Agencies need to commit to assessing, evaluating and improving agency structures, processes, practices, and programs and to share lessons learned about their experiences in engaging and serving broader constituencies. Albert Einstein said, “We cannot solve today’s problems with the same kind of thinking that created them.” To address the challenges of the coming decades, agencies need to be strategic and adaptive.

Agencies need to commit to increased and improved partnering and collaboration to increase engagement with and service to broader constituencies. The demands on fish and wildlife agencies today exceed their individual capacity. There are numerous current and potential partners eager and willing to assist agencies fulfill their missions. Agencies need to leverage their experience and relationships with current partners to broaden the collective conservation impact.

Like any roadmap, this one provides numerous pathways. Each agency will need to determine its own starting point, pace, and direction based on its unique social and ecological context and capacity. It is not likely any agency will need to address all the barriers identified in the Roadmap and the Roadmap should not be viewed as a “To Do” list that must be completed from top to bottom. To use the Roadmap most effectively, an agency should begin by setting priorities to address the most significant barrier(s) impacting their ability to engage and serve broader constituencies.

The changes agencies will need to make to engage and serve broader constituencies are most likely to come about through an adaptive management approach. Accordingly, monitoring and evaluating the outcomes of implementing strategies and tactics is an essential part of the process. The Roadmap includes recommendations for measuring outcomes as part of the implementation process.

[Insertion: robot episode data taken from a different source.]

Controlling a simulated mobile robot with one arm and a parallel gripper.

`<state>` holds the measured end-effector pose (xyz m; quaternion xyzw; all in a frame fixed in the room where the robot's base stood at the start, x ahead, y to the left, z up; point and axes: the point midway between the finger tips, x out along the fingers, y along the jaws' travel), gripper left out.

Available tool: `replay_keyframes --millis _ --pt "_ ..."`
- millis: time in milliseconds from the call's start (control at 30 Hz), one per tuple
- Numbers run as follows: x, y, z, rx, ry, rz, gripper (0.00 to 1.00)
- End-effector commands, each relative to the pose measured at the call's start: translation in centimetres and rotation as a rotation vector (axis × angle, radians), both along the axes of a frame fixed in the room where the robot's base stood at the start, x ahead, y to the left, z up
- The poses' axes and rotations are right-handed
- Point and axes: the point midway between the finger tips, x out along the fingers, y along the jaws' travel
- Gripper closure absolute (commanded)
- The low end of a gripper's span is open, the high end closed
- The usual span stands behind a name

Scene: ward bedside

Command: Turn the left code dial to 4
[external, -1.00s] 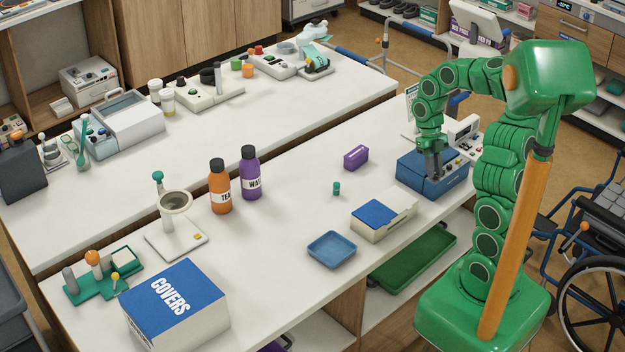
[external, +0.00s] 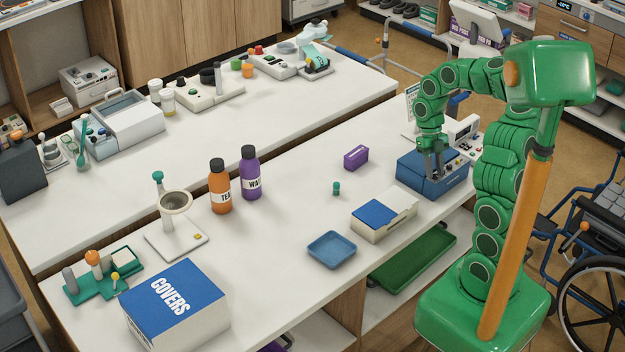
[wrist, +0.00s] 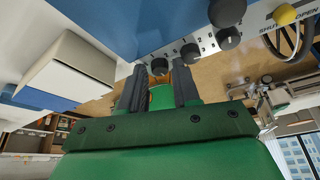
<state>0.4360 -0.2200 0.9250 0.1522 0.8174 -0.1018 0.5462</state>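The blue box (external: 424,180) stands at the right end of the near counter, and its top fills the upper part of the wrist view (wrist: 130,22). Its pale front panel carries a row of small dark dials with printed digits. The left code dial (wrist: 159,66) is at the left of this row, with the middle dial (wrist: 190,53) and right dial (wrist: 228,38) beside it. My gripper (wrist: 159,72) points at the left dial, its two fingers apart on either side of it. I cannot tell whether they touch it. The dial's setting is not readable.
A larger dark knob (wrist: 227,10) and a yellow-capped knob (wrist: 285,14) marked SHUT and OPEN share the panel. A white box with a blue lid (external: 384,215) stands close by. A purple box (external: 356,157) and a small green cylinder (external: 336,188) are behind it.

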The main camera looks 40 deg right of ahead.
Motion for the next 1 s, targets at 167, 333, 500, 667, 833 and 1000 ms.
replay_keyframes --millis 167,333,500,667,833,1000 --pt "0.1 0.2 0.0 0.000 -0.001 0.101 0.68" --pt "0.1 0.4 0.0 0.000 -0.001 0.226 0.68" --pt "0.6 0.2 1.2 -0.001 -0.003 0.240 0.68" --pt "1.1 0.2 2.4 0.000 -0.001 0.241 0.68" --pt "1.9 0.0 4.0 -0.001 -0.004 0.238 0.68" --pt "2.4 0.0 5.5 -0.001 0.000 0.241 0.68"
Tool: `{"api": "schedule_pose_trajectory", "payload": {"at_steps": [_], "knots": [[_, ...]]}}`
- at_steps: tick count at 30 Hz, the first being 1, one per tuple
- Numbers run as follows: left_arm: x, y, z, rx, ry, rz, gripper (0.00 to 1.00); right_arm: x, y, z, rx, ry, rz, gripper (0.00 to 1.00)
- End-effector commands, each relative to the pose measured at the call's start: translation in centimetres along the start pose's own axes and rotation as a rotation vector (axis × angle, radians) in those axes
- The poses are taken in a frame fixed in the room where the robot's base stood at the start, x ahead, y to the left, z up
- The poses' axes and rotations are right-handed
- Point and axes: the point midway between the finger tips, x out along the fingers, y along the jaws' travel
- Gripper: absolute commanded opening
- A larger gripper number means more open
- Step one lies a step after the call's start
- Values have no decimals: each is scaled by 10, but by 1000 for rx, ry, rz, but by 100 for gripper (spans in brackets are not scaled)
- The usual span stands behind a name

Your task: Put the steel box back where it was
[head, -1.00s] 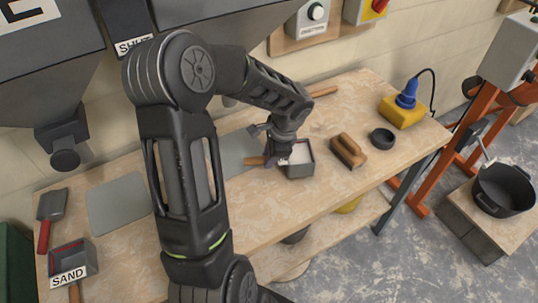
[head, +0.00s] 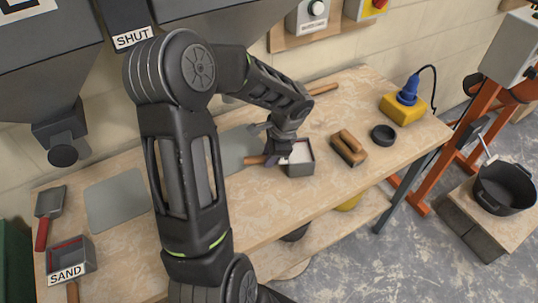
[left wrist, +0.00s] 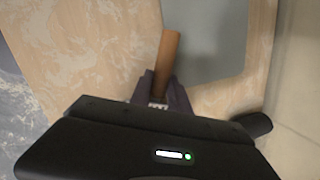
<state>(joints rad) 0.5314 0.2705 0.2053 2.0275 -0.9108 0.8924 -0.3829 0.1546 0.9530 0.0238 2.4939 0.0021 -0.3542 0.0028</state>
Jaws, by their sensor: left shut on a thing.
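A steel box (head: 301,168) with a pale fill or inside stands at the middle of the bench, at the right edge of a grey mat. Its wooden handle (head: 252,160) points left. My left gripper (head: 275,158) is shut on this handle, close beside the box. In the left wrist view the handle (left wrist: 168,58) sticks out from between the fingers; the box itself is hidden there. I cannot tell whether the box touches the bench. A second steel box (head: 85,255), labelled SAND and with a red line inside, stands at the front left. My right gripper is not in view.
Two grey mats, one at left (head: 117,200) and one behind my arm (head: 238,152), lie on the bench (head: 300,215). A red-handled scoop (head: 48,215), a wooden float (head: 348,148), a black ring (head: 383,136) and a yellow block (head: 403,109) lie around. Hoppers hang above the left.

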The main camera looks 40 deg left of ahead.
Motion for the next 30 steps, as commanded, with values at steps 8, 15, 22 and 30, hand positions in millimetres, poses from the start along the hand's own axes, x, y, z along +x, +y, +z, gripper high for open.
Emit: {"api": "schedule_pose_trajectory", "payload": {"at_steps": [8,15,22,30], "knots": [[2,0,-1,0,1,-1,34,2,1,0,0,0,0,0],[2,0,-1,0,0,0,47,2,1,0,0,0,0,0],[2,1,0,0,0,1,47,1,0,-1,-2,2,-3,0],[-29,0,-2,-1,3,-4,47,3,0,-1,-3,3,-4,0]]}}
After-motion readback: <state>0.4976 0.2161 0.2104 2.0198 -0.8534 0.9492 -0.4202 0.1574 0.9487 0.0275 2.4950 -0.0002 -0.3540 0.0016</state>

The Roadmap is intended to be a living document. At this time, it represents the current state of knowledge and experience presented as a series of proposed solutions that must be implemented to discover how effective these strategies and tactics are. It is not lost upon the editors and contributors that while much has been written and postulated about the topic of conservation relevancy, very little practical experience has been gained to guide an agency committed to improving its policies, practices, services, and programs to serve and engage more of its constituents. To be successful, the recommendations, strategies, and tactics included in this document must be applied in real-world conditions and refined according to the results they produce.

The Roadmap will eventually be housed on a dynamic website with related information and tools. Implementation of the Roadmap will benefit from national coordination and leadership. We recommend a team be assembled to serve in that capacity, principally to provide implementation support, serve as a convener, provide training, and lead revision. The team can also update the Roadmap going forward.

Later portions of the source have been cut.